## What you need to do
Beginning with the line that holds "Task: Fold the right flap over", set down each line of the data below through the very last, exactly as given, and nothing beyond that.

## Stored data
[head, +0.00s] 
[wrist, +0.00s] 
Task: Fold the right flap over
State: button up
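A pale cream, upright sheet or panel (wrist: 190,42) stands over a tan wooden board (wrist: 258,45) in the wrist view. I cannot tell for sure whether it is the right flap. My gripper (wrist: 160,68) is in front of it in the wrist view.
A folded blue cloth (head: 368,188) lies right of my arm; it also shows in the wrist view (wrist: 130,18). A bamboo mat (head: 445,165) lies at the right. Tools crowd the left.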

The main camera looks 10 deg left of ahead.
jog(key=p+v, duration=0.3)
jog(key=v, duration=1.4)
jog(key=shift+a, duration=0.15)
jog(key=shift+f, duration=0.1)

## Task result
Task: Fold the right flap over
State: button up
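A pale cream, upright sheet or panel (wrist: 190,42) stands over a tan wooden board (wrist: 258,45) in the wrist view. I cannot tell for sure whether it is the right flap. My gripper (wrist: 160,68) is in front of it in the wrist view.
A folded blue cloth (head: 368,188) lies right of my arm; it also shows in the wrist view (wrist: 130,18). A bamboo mat (head: 445,165) lies at the right. Tools crowd the left.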

The main camera looks 10 deg left of ahead.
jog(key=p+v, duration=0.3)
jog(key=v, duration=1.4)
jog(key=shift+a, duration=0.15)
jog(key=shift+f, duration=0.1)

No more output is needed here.